§ **Supplied information**:
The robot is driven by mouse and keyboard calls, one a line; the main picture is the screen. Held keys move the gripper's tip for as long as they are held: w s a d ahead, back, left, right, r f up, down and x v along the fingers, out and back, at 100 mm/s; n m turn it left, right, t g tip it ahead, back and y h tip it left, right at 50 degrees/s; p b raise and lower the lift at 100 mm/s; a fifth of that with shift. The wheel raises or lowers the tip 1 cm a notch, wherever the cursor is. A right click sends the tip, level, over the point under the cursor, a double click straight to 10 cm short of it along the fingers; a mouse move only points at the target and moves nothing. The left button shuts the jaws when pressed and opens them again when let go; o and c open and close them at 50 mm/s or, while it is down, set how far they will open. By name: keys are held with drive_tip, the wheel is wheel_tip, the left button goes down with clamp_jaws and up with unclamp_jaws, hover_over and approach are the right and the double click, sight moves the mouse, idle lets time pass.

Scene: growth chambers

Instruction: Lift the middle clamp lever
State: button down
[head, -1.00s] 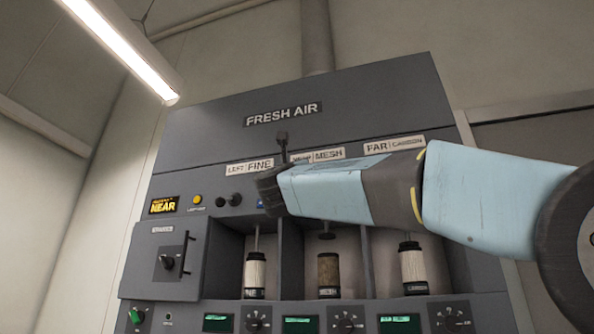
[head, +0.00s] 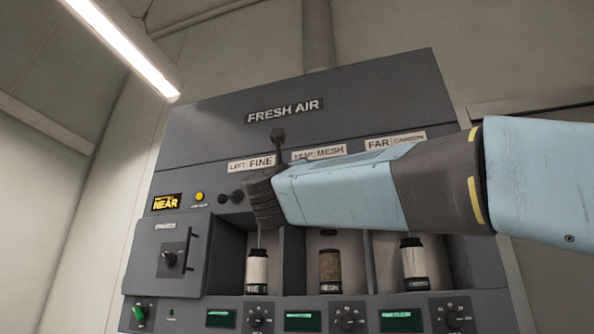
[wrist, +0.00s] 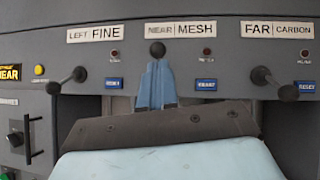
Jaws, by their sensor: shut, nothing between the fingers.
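The middle clamp lever (wrist: 157,50) shows its black round knob just above my fingertips in the wrist view, beneath the NEAR MESH label. In the head view its knob and stem (head: 278,134) point upward past the end of my gripper. My gripper (wrist: 156,80) is shut with nothing between its fingers, right below the knob; whether they touch cannot be told. My wrist housing hides the lever's base in the head view. A dark clamp pad (head: 328,232) hangs apart above the brown mesh cartridge (head: 330,272).
The left lever (wrist: 66,81) and right lever (wrist: 275,84) stick outward on either side, lower than the middle knob. White cartridges (head: 257,271) (head: 414,262) stand in the outer bays. A grey box with a handle (head: 172,258) juts out at left.

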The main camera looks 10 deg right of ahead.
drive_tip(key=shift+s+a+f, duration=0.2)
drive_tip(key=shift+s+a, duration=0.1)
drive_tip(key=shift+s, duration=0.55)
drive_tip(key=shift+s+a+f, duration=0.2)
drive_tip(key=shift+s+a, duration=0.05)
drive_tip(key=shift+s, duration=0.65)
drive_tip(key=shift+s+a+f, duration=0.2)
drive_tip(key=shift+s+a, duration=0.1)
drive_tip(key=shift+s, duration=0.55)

§ **Work to be completed**: In the listing, find every line containing the word "button" and list it.

§ **Full output**:
The robot is driven by mouse and keyboard calls, one a line; the main picture is the screen. Held keys move the gripper's tip for as long as they are held: w s a d ahead, back, left, right, r f up, down and x v along the fingers, out and back, at 100 mm/s; n m turn it left, right, t g tip it ahead, back and y h tip it left, right at 50 degrees/s; p b raise and lower the lift at 100 mm/s; a fifth of that with shift. The wheel raises or lowers the tip 1 cm a notch, wherever the cursor is. A right click sends the tip, level, over the point under the cursor, a double click straight to 10 cm short of it along the fingers; a mouse move only points at the target and moves nothing. The left button shuts the jaws when pressed and opens them again when let go; o and c open and close them at 50 mm/s or, while it is down, set how far they will open. By name: keys are held with drive_tip, the wheel is wheel_tip, the left button goes down with clamp_jaws and up with unclamp_jaws, hover_over and approach are the right and the double click, sight moves the mouse, idle lets time pass.
State: button down

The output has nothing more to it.